Joseph Stiglitz : Les malfaçons de la monnaie unique remontent à sa création. En 1992, les Européens ont imaginé qu’une union monétaire, où les pays ne seraient plus en mesure d’ajuster leurs économies par les taux de change et les taux d’intérêt, fonctionnerait néanmoins tant que les gouvernements maîtriseraient leurs finances publiques et que l’inflation serait sous contrôle. Ils ont donc instauré des règles budgétaires strictes et une banque centrale veillant sur les prix. Ils imaginaient que le marché corrigerait les autres déséquilibres. Ils avaient tort. L’euro n’a pas apporté la prospérité promise, mais la division et la divergence. Pire, il a aggravé les choses lorsque la crise a frappé.
Q : « Pendant la crise, les pays du sud de la zone euro n’ont pas pu dévaluer leur devise pour dynamiser leurs exportations » Pourquoi ?

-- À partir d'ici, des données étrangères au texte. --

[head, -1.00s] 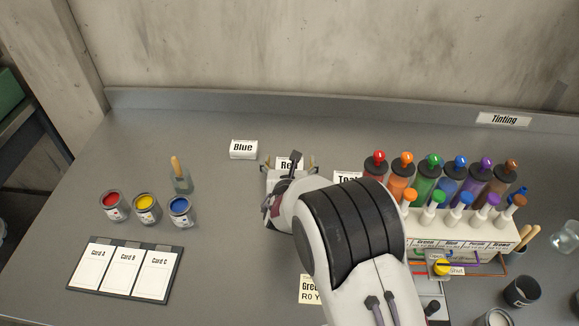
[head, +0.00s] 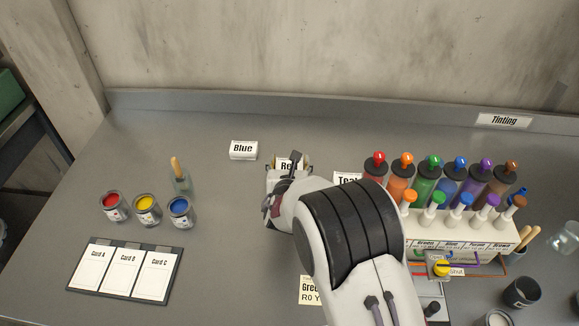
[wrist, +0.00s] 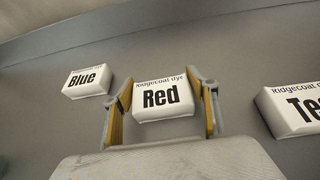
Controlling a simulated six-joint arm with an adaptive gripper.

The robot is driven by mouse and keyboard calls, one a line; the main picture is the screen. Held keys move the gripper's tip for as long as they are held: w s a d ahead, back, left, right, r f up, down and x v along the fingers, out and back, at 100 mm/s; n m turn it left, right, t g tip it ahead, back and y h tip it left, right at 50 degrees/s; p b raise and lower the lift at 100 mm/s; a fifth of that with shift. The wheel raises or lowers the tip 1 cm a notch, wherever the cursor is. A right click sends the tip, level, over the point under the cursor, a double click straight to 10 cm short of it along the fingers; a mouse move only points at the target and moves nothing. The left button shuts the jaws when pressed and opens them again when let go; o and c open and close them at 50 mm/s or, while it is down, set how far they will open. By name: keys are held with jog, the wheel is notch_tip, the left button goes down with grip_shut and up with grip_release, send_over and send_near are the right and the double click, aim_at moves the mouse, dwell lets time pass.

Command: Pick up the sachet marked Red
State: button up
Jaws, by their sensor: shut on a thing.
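The white sachet marked Red (wrist: 161,97) sits between the two fingers of my gripper (wrist: 162,112) in the wrist view. The fingers, with tan pads, are shut on its left and right sides. In the head view the Red sachet (head: 287,164) shows only in part, behind my gripper (head: 290,172) and wrist. I cannot tell whether it is clear of the bench. The sachet marked Blue (wrist: 87,80) lies to its left, and it also shows in the head view (head: 243,150). A sachet whose label starts "Te" (wrist: 292,110) lies to the right.
A tinting rack (head: 465,235) with several coloured bottles stands at right. The bench is bare between tins and sachets.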

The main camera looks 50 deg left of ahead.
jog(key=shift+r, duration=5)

Pendant la crise, les pays du sud de la zone euro n’ont pas pu dévaluer leur devise pour dynamiser leurs exportations et soutenir leurs économies. Ils ont dû réduire les salaires pour tenter de regagner de la compétitivité, tandis que le chômage a explosé. Face à cette situation, les jeunes diplômés ont massivement émigré, privant leur pays d’une précieuse ressource. Austérité oblige, les gouvernements ont cessé d’investir dans les infrastructures et l’éducation, ce qui a affaibli leur croissance future. Il est urgent de briser ce cercle vicieux.
Q : « Plus la zone euro tarde à accomplir les réformes nécessaires, plus le risque qu’une nouvelle crise frappe » La zone euro a renforcé ses institutions depuis la crise, notamment en instaurant l’union bancaire. N’est-ce pas suffisant ?
Non. Le troisième pilier de l’union bancaire, par exemple, à savoir l’assurance commune des dépôts, est encore inexistant. Certains États rechignent à le mettre en œuvre. Or plus la zone euro tarde à accomplir les réformes nécessaires, plus le risque qu’une nouvelle crise frappe et que des pays soient tentés de quitter la monnaie unique sera grand.
Q : Quelles devraient être les priorités ?
Achever l’union bancaire et mettre en place une forme de mutualisation des dettes publiques. Mais aussi, créer un fonds européen de solidarité pour la stabilisation, qui aiderait les pays confrontés à une récession. Il existe aujourd’hui des fonds structurels soutenant les États intégrant l’Union européenne. Pourquoi cesser de les aider une fois qu’ils sont à l’intérieur ? Enfin, il est crucial d’assouplir les règles budgétaires, afin que les États ne soient pas contraints de tailler dans les dépenses d’avenir pendant les récessions.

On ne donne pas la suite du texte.